Le 24 septembre 1945, de nombreux conseillers signalent le danger qui existe du fait du dépôt de mines, une quinzaine environ, non encore désamorcées, qui se trouvent près du pont de Morteaux. Une imprudence peut provoquer la destruction du quartier voisin.
Une nouvelle lettre sera envoyée à l’Armée à seule fin de procéder au plus vite au désamorçage de ces engins, ainsi qu’à l’enlèvement des bombes et obus encore en dépôt sur le territoire de la Commune.

Le 11 octobre 1950, à l’occasion de la remise de la Croix de guerre à la commune, le Conseil demande à Mr le Maire de correspondre avec le Mr. Le Secrétaire de la Préfecture et le Colonel commandant la subdivision de Caen pour fixer l’horaire de la cérémonie.
Un banquet aura lieu au café de Morteaux, à seule fin que le maximum d’anciens combattants puissent accepter d’assister au banquet. Le prix du repas est fixé à 300 fr ; le surplus sera versé par le Comité des fêtes.

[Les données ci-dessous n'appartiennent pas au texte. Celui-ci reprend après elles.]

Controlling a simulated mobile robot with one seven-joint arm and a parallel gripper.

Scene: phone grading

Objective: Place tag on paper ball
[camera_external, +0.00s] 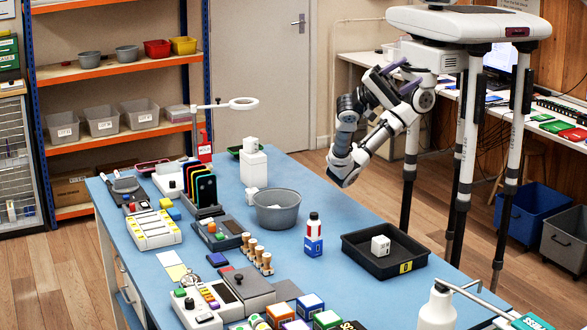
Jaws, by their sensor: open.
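A round grey bin (277,219) stands on the blue table, left of the arm's end. A small pale thing shows inside it; I cannot tell whether it is the paper ball. I cannot pick out the tag for sure. My gripper (342,178) hangs above the table's far right edge, apart from the bin and the other things. It is open, with nothing seen in it; its fingertips are too small to make out.
A black tray (354,257) with a white cube (380,245) sits at the right.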

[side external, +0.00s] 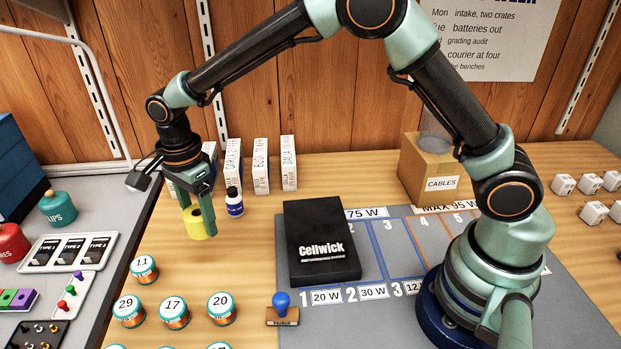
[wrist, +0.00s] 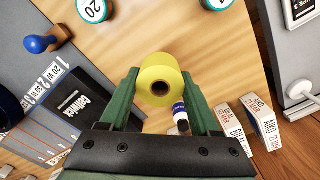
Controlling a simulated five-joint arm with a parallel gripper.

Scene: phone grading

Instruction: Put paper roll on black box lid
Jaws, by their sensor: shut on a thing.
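The paper roll is a yellow roll with a dark hollow core; it shows in the side view (side external: 196,226) and in the wrist view (wrist: 161,72). My gripper (side external: 204,209) is shut on it, with the green fingers on either side of the roll in the wrist view (wrist: 160,92). The roll hangs at the fingertips; its gap to the wooden table is hard to tell. The black box lid (side external: 318,235), marked Cellwick, lies flat on the grey mat to the right of my gripper. It also shows in the wrist view (wrist: 82,112) at the left.
A small blue-and-white bottle (side external: 234,203) stands close right of the roll. Several white boxes (side external: 260,172) stand upright behind. Numbered round tins (side external: 173,310) and a blue-knobbed stamp (side external: 282,309) are in front. A cardboard CABLES box (side external: 428,172) stands at the back.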

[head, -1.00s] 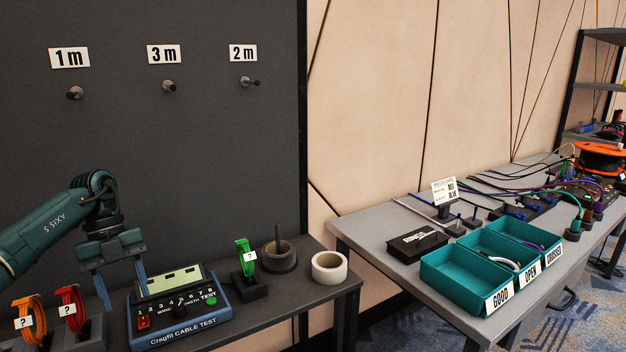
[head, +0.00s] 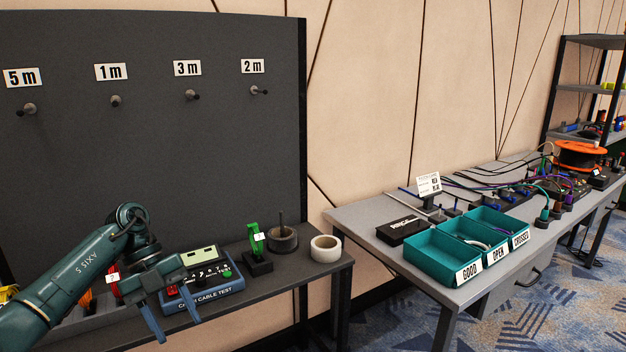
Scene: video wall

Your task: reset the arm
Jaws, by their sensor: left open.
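My left arm comes in from the lower left in the head view. Its gripper (head: 175,322) is open and empty, with the two blue fingers apart and pointing down. The gripper is in front of the blue cable tester (head: 215,293) and hides part of its left side and front label. My right gripper is not in view.
Teal bins (head: 440,262) stand on the right table. The aisle floor (head: 540,320) is clear.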

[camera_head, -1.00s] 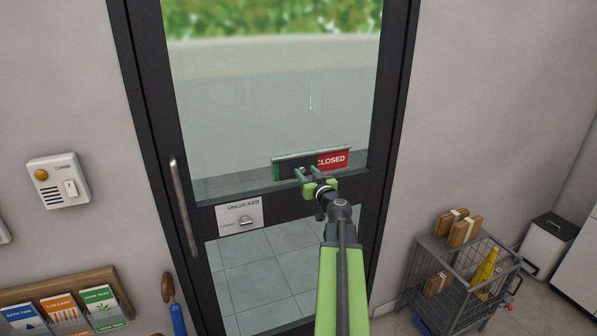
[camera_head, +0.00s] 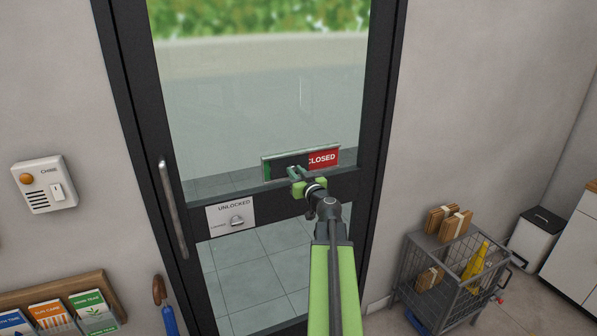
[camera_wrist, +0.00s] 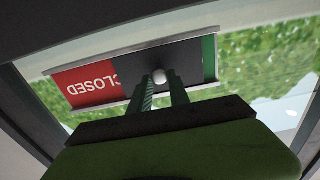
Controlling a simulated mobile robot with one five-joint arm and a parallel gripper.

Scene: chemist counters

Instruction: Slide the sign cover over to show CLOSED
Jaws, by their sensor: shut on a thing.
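The sign (camera_head: 324,158) is a wide plate in a rail on the glass door. Its red right part reads CLOSED, with the first letter at the cover's edge. A narrow green strip shows at its left end. The dark sliding cover (camera_head: 283,163) lies between them. In the wrist view the sign is upside down, with the red part on the left, the cover (camera_wrist: 194,62) in the middle and the green strip on the right. My gripper (camera_head: 294,172) is at the cover, its fingers (camera_wrist: 160,84) shut on the cover's pale round knob (camera_wrist: 159,76).
An UNLOCKED lock plate (camera_head: 230,215) sits below left of the sign. A long door handle (camera_head: 173,208) is further left. A wire cart (camera_head: 452,277) with parcels stands at the right. A chime box (camera_head: 44,184) is on the left wall.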

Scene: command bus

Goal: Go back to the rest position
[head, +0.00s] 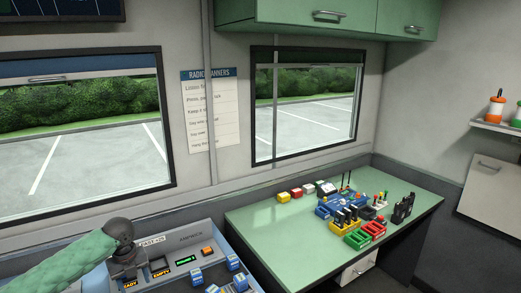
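My left arm comes in from the bottom left in a green quilted sleeve (65,268). It ends in a dark round wrist above the left end of a blue-rimmed console. My left gripper (128,264) is dark and small below that wrist, over the console. Its fingers are too small and dark to show whether they are open or shut. My right gripper and right arm are not in view.
The console (190,238) holds blue-and-white blocks (234,262) and lit labels. A green desk (262,222) at the right carries several coloured bins, radios and small boxes; its left part is clear. Green cabinets (300,15) hang above. A shelf (495,126) holds bottles.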

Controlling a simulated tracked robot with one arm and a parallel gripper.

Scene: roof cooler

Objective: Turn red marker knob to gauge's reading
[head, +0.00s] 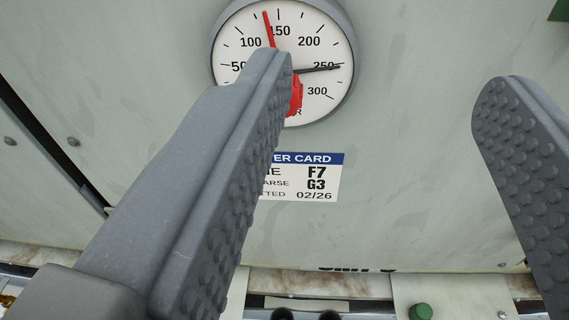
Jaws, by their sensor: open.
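The round gauge (319,92) is on the pale green panel at the top middle of the head view. Its black needle (318,69) points at about 250. The red marker (268,28) points up, a little left of 150. The red knob (295,97) at the lower centre of the dial is partly hidden behind my left finger. My gripper (385,95) is open. The left finger's tip overlaps the dial and knob in the picture; I cannot tell whether it touches them. The right finger stands well to the right of the gauge, with bare panel between.
A filter card (320,180) with a blue header is below the gauge, its left part hidden by my left finger. A green knob or cap (420,311) is at the bottom right. A dark panel seam runs at the left. The panel between the fingers is flat.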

Création d’un syndicat de sinistrés

Le 14 février 1945, le Conseil Municipal après avoir délibéré, considérant :

Que la commune a été sinistrée par la guerre.
Que des dommages ont été causés aux domaines publics et privés.
Que des travaux sont nécessaires pour assurer la réparation de ces dommages.
Que la situation ainsi créée n’est pas particulière à la commune.
Que la presque totalité des autres communes du Département est dans une situation identique.
Que dans toutes ces communes, des dommages ont été causés aux immeubles, aux chemins vicinaux, aux réseaux de distribution électrique.
Que les réparations de l’ensemble de ces dommages posent à l’attention de divers Conseils Municipaux des problèmes identiques.
Que l’action des Conseils municipaux doit être coordonnée pour assurer la défense des intérêts collectifs et entreprendre les travaux d’intérêt intercommunal qui intéressent l’ensemble des communes sinistrées.
Qu’il y a lieu de constituer un organisme intercommunal ayant la capacité juridique pour prendre et assurer l’exécution des décisions d’ordre général sur toutes les questions connues à l’ensemble des Communes sinistrées du Département.

Décide de constituer avec les autres communes du Département un Syndicat de Communes.

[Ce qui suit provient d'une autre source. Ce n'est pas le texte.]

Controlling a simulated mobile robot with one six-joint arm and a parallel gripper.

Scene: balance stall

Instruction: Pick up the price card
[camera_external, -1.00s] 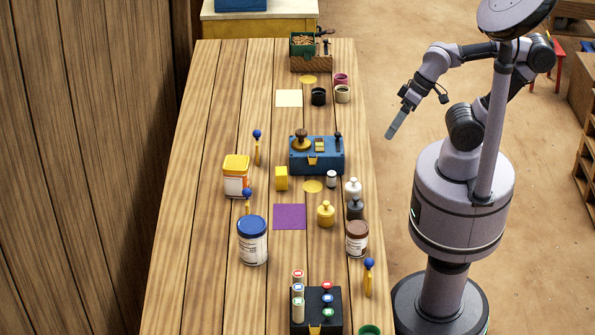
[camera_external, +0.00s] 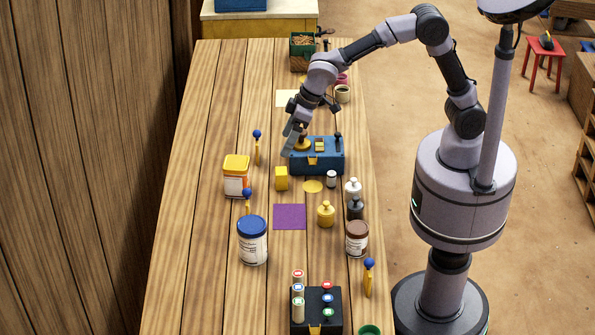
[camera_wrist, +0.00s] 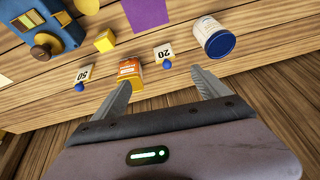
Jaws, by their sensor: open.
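Several price cards on blue-ball stands stand on the wooden table. One marked 50 (camera_wrist: 85,73) stands behind the blue scale; it also shows in the external view (camera_external: 257,149). One marked 20 (camera_wrist: 163,52) stands between the orange tin and the blue-lidded jar; in the external view it is partly hidden (camera_external: 247,203). Another (camera_external: 369,280) stands near the table's right edge. My gripper (camera_external: 289,150) is over the table beside the scale's left end. In the wrist view my gripper (camera_wrist: 160,78) is open and empty, with the 20 card beyond the gap between its fingers.
The blue scale (camera_external: 328,158) is close to my gripper. The orange tin (camera_wrist: 130,73) and blue-lidded jar (camera_wrist: 214,37) flank the 20 card. A yellow block (camera_external: 281,179) and purple mat (camera_external: 289,217) lie nearby. The table's left strip is clear (camera_external: 200,200).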

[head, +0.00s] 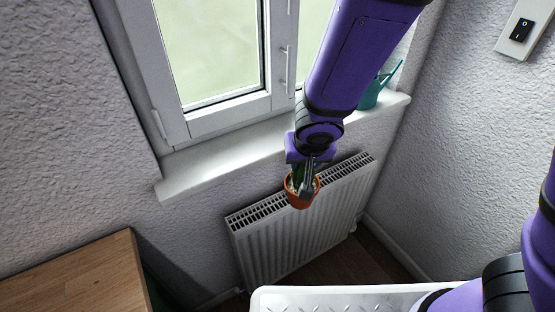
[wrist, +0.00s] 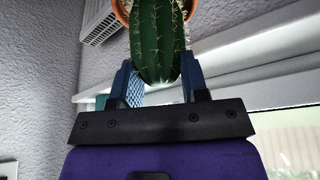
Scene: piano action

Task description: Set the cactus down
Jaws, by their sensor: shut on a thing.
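The cactus is green and ribbed with pale spines, and it stands in a small terracotta pot. In the wrist view the cactus (wrist: 158,38) stands between the two fingers of my gripper (wrist: 160,82), with the pot's orange rim (wrist: 122,10) beyond. The white window sill (head: 222,160) runs behind the pot.
A white radiator (head: 300,230) is fixed below the sill. A teal watering can (head: 374,94) stands at the sill's right end. The sill's left part is clear. A wooden tabletop (head: 75,275) is at lower left. The window (head: 215,50) is closed.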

Que ce Syndicat aura son siège au Chef-Lieu du Département que sa durée est fixée à 10 années à compter du jour de sa création.
Que le Receveur du Syndicat sera le Receveur de la commune Siège du Syndicat.
Que la commune participera aux dépenses du Syndicat pour la 1ere année, par une contribution égale à la valeur d’un centime communal (cent quatorze) dont le montant sera prélevé sur les fonds libres de la commune ; la participation définitive de la commune aux dépenses syndicales sera fixée par le règlement.

Deux délégués sont nommés pour représenter la Commune au sein du Comité du Syndicat qui portera le nom « Syndicat des Communes Sinistrées du Calvados »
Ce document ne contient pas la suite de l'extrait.